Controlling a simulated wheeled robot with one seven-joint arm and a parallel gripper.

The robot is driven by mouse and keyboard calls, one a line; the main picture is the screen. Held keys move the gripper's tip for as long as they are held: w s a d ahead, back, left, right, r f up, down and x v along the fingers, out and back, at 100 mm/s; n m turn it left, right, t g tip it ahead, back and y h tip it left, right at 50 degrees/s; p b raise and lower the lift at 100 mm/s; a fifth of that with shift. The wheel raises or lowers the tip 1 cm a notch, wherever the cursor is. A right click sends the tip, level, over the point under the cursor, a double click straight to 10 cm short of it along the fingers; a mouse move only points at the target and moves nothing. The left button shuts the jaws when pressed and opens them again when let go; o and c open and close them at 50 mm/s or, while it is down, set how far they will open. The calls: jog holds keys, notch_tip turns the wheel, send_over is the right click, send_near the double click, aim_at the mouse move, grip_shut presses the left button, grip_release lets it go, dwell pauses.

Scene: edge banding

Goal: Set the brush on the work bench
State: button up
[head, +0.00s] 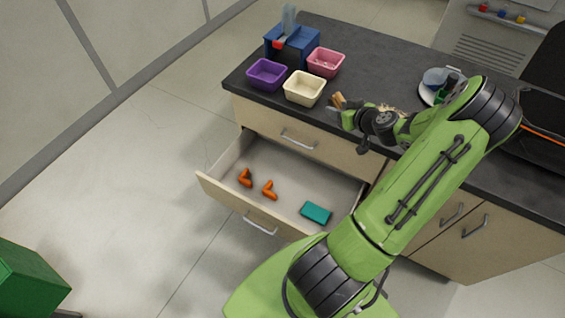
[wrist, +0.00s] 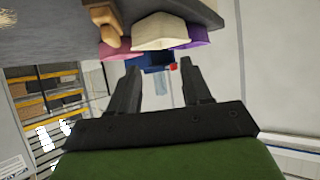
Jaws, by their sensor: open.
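A small wooden tan object that looks like the brush (head: 338,100) is at the front part of the dark work bench (head: 385,58), just right of the cream bin. It also shows in the wrist view, at the upper left, as a wooden shape (wrist: 108,28) against the bench top, outside my jaws. My gripper (wrist: 160,67) is open, with nothing between its fingers. In the head view my gripper (head: 350,117) is at the bench's front edge, close beside the wooden object and partly hidden by my wrist.
Purple (head: 267,73), cream (head: 305,88) and pink (head: 325,62) bins and a blue caddy (head: 292,45) stand at the bench's left end. Below, an open drawer (head: 215,189) holds two orange pieces and a teal block.

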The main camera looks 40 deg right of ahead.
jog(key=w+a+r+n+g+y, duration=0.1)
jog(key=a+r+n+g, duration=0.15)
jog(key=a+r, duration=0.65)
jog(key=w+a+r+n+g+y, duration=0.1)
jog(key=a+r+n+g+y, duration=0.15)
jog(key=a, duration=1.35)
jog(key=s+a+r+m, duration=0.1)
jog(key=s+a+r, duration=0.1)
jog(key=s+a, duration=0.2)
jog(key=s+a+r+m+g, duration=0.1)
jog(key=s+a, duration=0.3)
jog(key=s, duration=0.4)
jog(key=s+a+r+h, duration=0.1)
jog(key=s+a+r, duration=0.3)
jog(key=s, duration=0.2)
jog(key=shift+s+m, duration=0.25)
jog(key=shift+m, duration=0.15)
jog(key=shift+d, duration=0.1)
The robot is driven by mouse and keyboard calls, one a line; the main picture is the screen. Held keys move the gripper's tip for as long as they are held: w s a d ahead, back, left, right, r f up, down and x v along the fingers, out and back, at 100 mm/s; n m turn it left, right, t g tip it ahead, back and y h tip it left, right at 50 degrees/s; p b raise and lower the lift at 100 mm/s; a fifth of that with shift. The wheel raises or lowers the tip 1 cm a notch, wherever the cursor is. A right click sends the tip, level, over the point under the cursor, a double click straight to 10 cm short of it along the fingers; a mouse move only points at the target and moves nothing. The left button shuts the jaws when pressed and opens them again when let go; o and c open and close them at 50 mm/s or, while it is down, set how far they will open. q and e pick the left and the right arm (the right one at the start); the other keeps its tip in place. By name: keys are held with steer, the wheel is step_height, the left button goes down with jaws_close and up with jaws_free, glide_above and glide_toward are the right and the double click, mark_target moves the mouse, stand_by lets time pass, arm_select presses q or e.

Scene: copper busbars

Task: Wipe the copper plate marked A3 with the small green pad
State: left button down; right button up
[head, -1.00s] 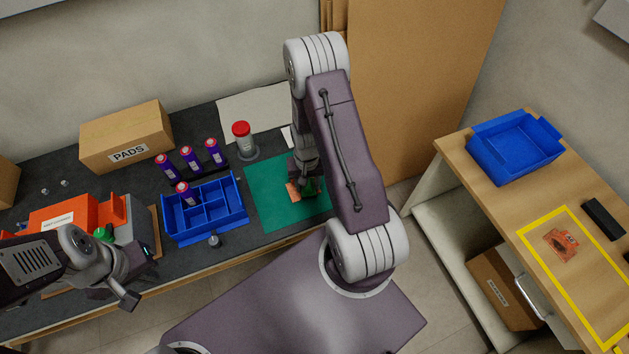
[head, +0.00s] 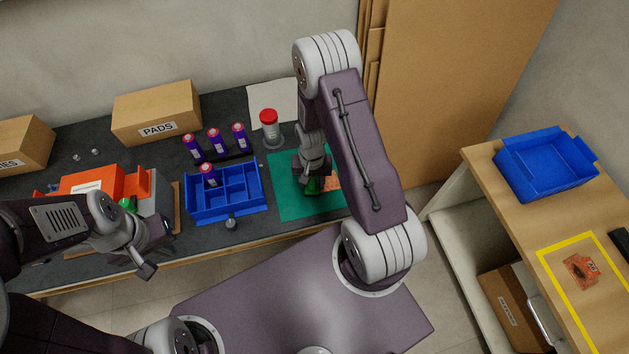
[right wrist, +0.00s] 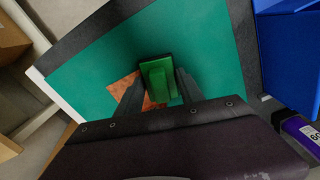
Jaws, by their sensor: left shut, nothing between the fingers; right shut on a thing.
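My right gripper (head: 313,187) points down over the green mat (head: 285,199) and is shut on the small green pad (right wrist: 158,80). A copper plate (head: 333,184) lies on the mat, partly hidden by the pad and fingers. In the right wrist view the plate (right wrist: 122,88) shows mostly left of the pad, with a sliver to its right. The pad overlaps the plate in that view; contact cannot be made out. No marking is readable on this plate. My left gripper (head: 146,269) is shut and empty near the table's front edge, at the left.
A blue divided tray (head: 227,205), purple bottles (head: 216,141) and a red-capped container (head: 269,122) stand left of or behind the mat. An orange machine (head: 97,184) is further left. On the right table, another copper piece (head: 579,270) lies inside a yellow outline near a blue bin (head: 547,170).

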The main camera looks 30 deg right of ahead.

——————————

**Directive**
Pictures in the records above are left out; print everything else exactly as written.

**Result**
Controlling a simulated wheeled robot with one seven-joint arm and a parallel gripper.

The robot is driven by mouse and keyboard calls, one a line; the main picture is the screen. Held keys move the gripper's tip for as long as they are held: w s a d ahead, back, left, right, r f up, down and x v along the fingers, out and back, at 100 mm/s; n m turn it left, right, t g tip it ahead, back and y h tip it left, right at 50 degrees/s; p b raise and lower the lift at 100 mm/s; a fifth of that with shift. The wheel raises or lowers the tip 1 cm a notch, wherever the cursor is. A right click sends the tip, level, over the point under the cursor, a double click straight to 10 cm short of it along the fingers; a mouse move only points at the target and moves nothing. The left button shuts the jaws when pressed and opens them again when let go; o and c open and close them at 50 mm/s or, while it is down, set how far they will open. The calls: jog holds keys, notch_tip turns the wheel, send_over is the right click, send_near the double click, aim_at the mouse move, grip_shut presses the left button, grip_release lets it go, dwell pauses.

Scene: edge banding

Goal: Set the brush on the work bench
State: button up
[head, +0.00s] 
[wrist, +0.00s] 
Jaws, by their sensor: open.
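A small wooden tan object that looks like the brush (head: 338,100) is at the front part of the dark work bench (head: 385,58), just right of the cream bin. It also shows in the wrist view, at the upper left, as a wooden shape (wrist: 108,28) against the bench top, outside my jaws. My gripper (wrist: 160,67) is open, with nothing between its fingers. In the head view my gripper (head: 350,117) is at the bench's front edge, close beside the wooden object and partly hidden by my wrist.
Purple (head: 267,73), cream (head: 305,88) and pink (head: 325,62) bins and a blue caddy (head: 292,45) stand at the bench's left end. Below, an open drawer (head: 215,189) holds two orange pieces and a teal block.

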The main camera looks 40 deg right of ahead.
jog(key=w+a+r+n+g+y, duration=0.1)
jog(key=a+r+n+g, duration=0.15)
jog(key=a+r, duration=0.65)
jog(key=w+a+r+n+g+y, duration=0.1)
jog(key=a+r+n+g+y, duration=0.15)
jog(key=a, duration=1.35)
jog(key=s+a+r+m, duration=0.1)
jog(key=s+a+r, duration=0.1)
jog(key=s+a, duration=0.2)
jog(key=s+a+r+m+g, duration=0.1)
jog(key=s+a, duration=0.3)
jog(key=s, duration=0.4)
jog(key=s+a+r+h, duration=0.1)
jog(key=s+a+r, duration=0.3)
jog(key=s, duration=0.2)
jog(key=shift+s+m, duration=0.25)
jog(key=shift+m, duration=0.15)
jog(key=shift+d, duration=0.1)
The robot is driven by mouse and keyboard calls, one a line; the main picture is the screen. Held keys move the gripper's tip for as long as they are held: w s a d ahead, back, left, right, r f up, down and x v along the fingers, out and back, at 100 mm/s; n m turn it left, right, t g tip it ahead, back and y h tip it left, right at 50 degrees/s; p b raise and lower the lift at 100 mm/s; a fifth of that with shift. The wheel raises or lowers the tip 1 cm a notch, wherever the cursor is. A right click sends the tip, level, over the point under the cursor, a double click straight to 10 cm short of it along the fingers; a mouse move only points at the target and moves nothing. The left button shuts the jaws when pressed and opens them again when let go; o and c open and close them at 50 mm/s or, while it is down, set how far they will open. q and e pick the left and the right arm (the right one at the start); the other keeps its tip in place. By name: keys are held with steer, the wheel is step_height, the left button goes down with jaws_close and up with jaws_free, glide_above and glide_toward are the right and the double click, mark_target moves the mouse, stand_by lets time pass, arm_select presses q or e.

Scene: copper busbars

Task: Wipe the copper plate marked A3 with the small green pad
State: left button down; right button up
[head, -1.00s] 
[head, +0.00s] 
[right wrist, +0.00s] 
Jaws, by their sensor: left shut, nothing between the fingers; right shut on a thing.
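My right gripper (head: 313,187) points down over the green mat (head: 285,199) and is shut on the small green pad (right wrist: 158,80). A copper plate (head: 333,184) lies on the mat, partly hidden by the pad and fingers. In the right wrist view the plate (right wrist: 122,88) shows mostly left of the pad, with a sliver to its right. The pad overlaps the plate in that view; contact cannot be made out. No marking is readable on this plate. My left gripper (head: 146,269) is shut and empty near the table's front edge, at the left.
A blue divided tray (head: 227,205), purple bottles (head: 216,141) and a red-capped container (head: 269,122) stand left of or behind the mat. An orange machine (head: 97,184) is further left. On the right table, another copper piece (head: 579,270) lies inside a yellow outline near a blue bin (head: 547,170).

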The main camera looks 30 deg right of ahead.

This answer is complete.